La gauche n’est pas a son avantage dans ce que les américains nomment polarisation politique et guerres culturelles. Il lui manque d’avoir trouvé sur ces deux sujets les principes qui viendraient réguler sa matrice idéologique, matrice qui lui fait endosser toute revendication individuelle comme de façon automatique – du moins dans ces deux registres. En conséquence, circule dans les opinions publiques l’idée que nos sociétés ne pourront éviter ces « ruptures anthropologiques »  que si le pouvoir revient aux partis très conservateurs ou même à la droite extrême.

Si elle veut éviter d’être rejetée par les opinions majoritaires, rejet dont la victoire de Donald Trump aux États-Unis serait le signe le plus troublant, la gauche doit s’astreindre à la mesure, et s’écarter du militantisme obtus. Les militants recherchent la victoire de leurs dogmes, qui est la condition de leur estime de soi ; ils n’ont pas l’ambition d’exercer le pouvoir. A faire de la défense de l’immigration et de la promotion du genre en lieu de sexe des éléments-clés de son credo, elle tomberait dans une embuscade. La lutte contre le racisme et contre le sexisme, c’est bien assez pour un programme de gauche, er cela peut réunir.
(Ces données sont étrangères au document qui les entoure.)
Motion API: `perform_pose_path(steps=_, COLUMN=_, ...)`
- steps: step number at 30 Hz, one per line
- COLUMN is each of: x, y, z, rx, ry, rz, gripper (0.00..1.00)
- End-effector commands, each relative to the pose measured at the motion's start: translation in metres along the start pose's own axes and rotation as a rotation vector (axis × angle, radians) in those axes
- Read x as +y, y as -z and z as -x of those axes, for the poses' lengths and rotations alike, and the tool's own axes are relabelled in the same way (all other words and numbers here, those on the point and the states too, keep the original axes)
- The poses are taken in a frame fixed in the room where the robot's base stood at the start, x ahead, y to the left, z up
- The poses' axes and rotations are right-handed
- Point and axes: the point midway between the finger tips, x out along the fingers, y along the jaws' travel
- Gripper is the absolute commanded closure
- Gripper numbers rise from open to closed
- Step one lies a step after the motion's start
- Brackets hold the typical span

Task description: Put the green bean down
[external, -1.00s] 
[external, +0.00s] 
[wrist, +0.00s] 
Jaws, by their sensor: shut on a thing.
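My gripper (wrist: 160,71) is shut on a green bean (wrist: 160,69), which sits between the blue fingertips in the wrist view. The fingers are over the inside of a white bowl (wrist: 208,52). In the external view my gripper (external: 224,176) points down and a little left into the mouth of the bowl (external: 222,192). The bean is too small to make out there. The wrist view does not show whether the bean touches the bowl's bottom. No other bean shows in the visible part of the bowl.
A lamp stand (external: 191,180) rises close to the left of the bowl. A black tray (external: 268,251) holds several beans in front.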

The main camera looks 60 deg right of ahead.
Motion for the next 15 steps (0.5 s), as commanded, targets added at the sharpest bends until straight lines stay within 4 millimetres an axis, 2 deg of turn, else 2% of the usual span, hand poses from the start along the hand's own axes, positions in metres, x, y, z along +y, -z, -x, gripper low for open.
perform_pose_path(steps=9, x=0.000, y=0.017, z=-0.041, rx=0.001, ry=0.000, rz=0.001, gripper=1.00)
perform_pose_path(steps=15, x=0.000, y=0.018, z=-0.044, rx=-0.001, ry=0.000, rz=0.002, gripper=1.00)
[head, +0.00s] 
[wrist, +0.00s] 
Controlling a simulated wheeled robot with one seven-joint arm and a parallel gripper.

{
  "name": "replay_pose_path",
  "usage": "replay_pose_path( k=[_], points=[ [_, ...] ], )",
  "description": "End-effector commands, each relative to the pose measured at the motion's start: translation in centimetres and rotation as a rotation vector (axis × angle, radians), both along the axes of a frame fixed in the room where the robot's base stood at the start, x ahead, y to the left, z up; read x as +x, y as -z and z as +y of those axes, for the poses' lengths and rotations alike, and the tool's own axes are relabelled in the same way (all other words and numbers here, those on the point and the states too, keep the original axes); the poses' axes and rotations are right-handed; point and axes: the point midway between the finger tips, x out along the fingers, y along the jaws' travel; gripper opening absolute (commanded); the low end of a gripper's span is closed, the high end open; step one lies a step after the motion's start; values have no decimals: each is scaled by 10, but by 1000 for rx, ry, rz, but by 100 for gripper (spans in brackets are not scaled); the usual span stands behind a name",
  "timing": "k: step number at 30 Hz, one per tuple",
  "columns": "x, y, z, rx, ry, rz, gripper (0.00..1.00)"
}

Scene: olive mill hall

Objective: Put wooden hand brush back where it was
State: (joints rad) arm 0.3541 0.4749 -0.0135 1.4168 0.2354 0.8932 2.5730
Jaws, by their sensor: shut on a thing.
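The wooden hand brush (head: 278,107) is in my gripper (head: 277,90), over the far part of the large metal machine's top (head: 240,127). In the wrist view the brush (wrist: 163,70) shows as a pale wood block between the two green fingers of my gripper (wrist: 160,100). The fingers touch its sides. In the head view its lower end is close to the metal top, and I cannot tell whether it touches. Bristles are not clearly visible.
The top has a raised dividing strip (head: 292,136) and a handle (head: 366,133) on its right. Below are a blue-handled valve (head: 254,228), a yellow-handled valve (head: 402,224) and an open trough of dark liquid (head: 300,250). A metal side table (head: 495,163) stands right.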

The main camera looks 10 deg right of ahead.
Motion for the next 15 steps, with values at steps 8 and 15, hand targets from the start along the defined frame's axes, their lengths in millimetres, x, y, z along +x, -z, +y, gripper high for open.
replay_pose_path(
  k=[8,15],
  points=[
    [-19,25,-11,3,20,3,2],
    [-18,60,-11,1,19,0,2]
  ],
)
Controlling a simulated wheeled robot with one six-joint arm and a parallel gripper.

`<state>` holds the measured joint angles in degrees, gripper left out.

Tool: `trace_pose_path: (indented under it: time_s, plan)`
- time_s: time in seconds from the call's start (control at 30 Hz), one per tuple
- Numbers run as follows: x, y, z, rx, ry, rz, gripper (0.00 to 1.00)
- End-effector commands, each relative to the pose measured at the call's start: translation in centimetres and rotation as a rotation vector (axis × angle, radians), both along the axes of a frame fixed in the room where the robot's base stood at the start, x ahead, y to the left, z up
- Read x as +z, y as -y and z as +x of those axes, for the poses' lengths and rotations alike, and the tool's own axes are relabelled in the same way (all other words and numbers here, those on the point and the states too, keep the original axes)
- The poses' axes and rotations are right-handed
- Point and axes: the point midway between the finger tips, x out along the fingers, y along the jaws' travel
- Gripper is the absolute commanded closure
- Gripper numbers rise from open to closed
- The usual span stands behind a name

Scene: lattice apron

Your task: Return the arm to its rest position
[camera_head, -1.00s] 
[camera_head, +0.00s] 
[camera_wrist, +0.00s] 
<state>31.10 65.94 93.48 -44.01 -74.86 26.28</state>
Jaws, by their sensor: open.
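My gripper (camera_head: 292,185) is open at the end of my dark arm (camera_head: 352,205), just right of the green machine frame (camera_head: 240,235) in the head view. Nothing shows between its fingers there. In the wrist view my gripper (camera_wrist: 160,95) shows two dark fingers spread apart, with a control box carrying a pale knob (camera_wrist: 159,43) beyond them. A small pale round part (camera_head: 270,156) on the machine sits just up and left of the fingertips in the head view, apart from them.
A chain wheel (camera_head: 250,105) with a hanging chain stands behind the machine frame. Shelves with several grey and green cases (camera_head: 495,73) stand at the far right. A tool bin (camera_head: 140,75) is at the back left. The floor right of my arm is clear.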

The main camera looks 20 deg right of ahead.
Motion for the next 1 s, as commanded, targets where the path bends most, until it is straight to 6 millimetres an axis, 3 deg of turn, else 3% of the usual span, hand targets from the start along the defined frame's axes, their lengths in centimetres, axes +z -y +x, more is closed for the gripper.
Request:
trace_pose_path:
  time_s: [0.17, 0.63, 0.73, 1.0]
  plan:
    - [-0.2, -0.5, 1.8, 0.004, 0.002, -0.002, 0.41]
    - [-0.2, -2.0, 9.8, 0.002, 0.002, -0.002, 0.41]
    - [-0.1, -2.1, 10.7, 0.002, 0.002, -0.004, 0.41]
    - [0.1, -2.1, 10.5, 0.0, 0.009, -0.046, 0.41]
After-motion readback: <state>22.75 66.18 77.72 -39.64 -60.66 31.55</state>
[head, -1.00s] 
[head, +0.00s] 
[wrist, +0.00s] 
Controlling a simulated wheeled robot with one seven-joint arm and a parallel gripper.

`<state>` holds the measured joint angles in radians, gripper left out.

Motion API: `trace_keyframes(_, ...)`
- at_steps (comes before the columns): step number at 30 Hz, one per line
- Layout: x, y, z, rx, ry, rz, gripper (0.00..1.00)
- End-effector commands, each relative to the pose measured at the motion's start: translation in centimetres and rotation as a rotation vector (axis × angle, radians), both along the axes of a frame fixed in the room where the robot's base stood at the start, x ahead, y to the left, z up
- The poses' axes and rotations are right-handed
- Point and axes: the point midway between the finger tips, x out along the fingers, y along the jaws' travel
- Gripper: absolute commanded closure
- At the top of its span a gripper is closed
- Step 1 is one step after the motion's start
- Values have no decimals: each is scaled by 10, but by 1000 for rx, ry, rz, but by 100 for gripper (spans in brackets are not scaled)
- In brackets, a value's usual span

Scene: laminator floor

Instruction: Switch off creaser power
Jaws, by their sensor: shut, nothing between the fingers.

Le propre des batailles culturelles, c’est qu’elles correspondent à des questions superficielles, mal posées, et que c’est la droite qui les gagnent finalement – à tous les coups.

Serge Soudray

Notes

Notes
1Mark Lilla, La Gauche identitaire, l’Amérique en miettes, Stock, 2018.
2Terra Nova, Gauche : quelle majorité électorale pour 2012 ? de mai 2011.
3Et plus dans les associations et à l’extrême-gauche, à qui l’on doit le thème loufoque de l’homme enceint, qu’au Parti socialiste.